Jim read them to everyone at our service.
Flipping through our wedding book on our 10th anniversary, we found a copy.
Here they are again:
Stefan and I, as we’ve prepared for marriage, have had a strong image in our minds for how Christ wants us to approach this commitment. It centers around the story of Matthew 8 about Jesus asleep in the boat with his disciples when a terrible storm whips the water into a frenzy, swamping the boat and threatening their lives. After the disciples wake him, terrified, and after he’s calmed the sea with his hand, the disciples say to each other, “who is this man that even the wind and the waves obey him?”
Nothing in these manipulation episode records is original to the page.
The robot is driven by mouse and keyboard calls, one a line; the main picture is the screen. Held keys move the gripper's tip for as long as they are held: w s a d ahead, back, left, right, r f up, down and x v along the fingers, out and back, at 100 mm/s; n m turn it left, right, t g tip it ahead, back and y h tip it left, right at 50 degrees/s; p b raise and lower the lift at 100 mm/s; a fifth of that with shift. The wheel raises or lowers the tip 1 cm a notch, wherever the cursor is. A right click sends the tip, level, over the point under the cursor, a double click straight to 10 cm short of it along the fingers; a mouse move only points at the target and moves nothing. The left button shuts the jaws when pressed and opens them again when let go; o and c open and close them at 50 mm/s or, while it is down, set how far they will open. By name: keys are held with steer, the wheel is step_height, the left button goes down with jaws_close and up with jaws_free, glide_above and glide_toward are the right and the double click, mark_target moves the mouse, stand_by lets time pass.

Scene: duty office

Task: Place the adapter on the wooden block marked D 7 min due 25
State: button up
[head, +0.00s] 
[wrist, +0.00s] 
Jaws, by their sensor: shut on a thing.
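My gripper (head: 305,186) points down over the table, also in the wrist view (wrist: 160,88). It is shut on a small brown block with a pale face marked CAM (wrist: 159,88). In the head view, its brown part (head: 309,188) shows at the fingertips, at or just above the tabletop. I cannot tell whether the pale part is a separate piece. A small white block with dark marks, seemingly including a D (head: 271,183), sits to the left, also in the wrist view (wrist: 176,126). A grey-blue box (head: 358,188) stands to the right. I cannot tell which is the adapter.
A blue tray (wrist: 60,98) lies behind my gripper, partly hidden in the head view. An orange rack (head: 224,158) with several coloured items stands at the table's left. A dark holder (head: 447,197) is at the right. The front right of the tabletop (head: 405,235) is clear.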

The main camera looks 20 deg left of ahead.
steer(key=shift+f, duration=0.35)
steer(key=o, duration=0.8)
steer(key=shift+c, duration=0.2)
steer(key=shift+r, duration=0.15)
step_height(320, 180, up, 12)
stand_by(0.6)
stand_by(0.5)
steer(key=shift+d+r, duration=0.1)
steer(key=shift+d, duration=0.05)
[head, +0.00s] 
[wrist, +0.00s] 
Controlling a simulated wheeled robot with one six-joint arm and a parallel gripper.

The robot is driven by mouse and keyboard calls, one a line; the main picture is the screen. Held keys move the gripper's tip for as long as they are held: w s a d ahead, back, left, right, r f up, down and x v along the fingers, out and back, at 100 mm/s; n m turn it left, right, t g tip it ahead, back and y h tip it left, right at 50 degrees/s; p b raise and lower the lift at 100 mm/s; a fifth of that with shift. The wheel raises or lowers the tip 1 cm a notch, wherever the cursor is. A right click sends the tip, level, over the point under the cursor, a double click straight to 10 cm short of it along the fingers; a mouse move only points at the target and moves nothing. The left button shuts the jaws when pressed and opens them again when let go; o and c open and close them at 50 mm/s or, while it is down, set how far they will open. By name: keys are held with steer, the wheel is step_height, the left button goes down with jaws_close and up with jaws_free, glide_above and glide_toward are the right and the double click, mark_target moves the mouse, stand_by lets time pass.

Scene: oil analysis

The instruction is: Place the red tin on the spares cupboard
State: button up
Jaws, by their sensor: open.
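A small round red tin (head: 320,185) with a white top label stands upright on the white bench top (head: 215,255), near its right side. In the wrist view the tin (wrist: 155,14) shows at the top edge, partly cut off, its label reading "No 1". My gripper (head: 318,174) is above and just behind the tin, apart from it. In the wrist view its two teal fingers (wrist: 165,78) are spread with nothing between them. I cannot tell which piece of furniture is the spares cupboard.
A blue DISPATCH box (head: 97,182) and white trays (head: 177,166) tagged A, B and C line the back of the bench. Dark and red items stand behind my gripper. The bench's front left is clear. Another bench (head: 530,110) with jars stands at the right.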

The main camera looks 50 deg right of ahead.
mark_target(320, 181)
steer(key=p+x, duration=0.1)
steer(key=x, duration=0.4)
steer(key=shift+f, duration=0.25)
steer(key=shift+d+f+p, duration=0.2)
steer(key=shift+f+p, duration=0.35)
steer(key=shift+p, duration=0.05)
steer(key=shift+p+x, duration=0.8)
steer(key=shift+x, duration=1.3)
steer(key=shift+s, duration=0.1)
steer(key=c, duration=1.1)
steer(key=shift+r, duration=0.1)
This is somehow deeply comforting and challenging to us. We cannot see the years ahead or know how we will feel or think in the years to come. We cannot hope to know the whys of future events or expect the course of our lives to make good sense to us. In simplistic terms, sometimes the seas are placid and sometimes they are tumultuous to the point of death, but in all situations our God is present and even – however inconceivably – in control of the water itself.
We’ve carved waves into our wedding rings (some rough and some smooth) and etched Matthew 8:27 into their insides, but I still don’t think we have a handle on exactly what the promise is that we are holding on to. Partly it is that we will remain committed to each other in all circumstances and through all emotions no matter what because we trust in God’s faithfulness. But even more significantly that image is a symbol that even if the inconceivable were to happen – Stefan or I were to die or abandon each other – even then Christ could stretch out his hand and calm the ocean. I don’t mean that as a cop-out. Just sort of an acknowledgment that God is bigger than everything and his redemptive powers have no outer limits. Our love is a product of that redemption.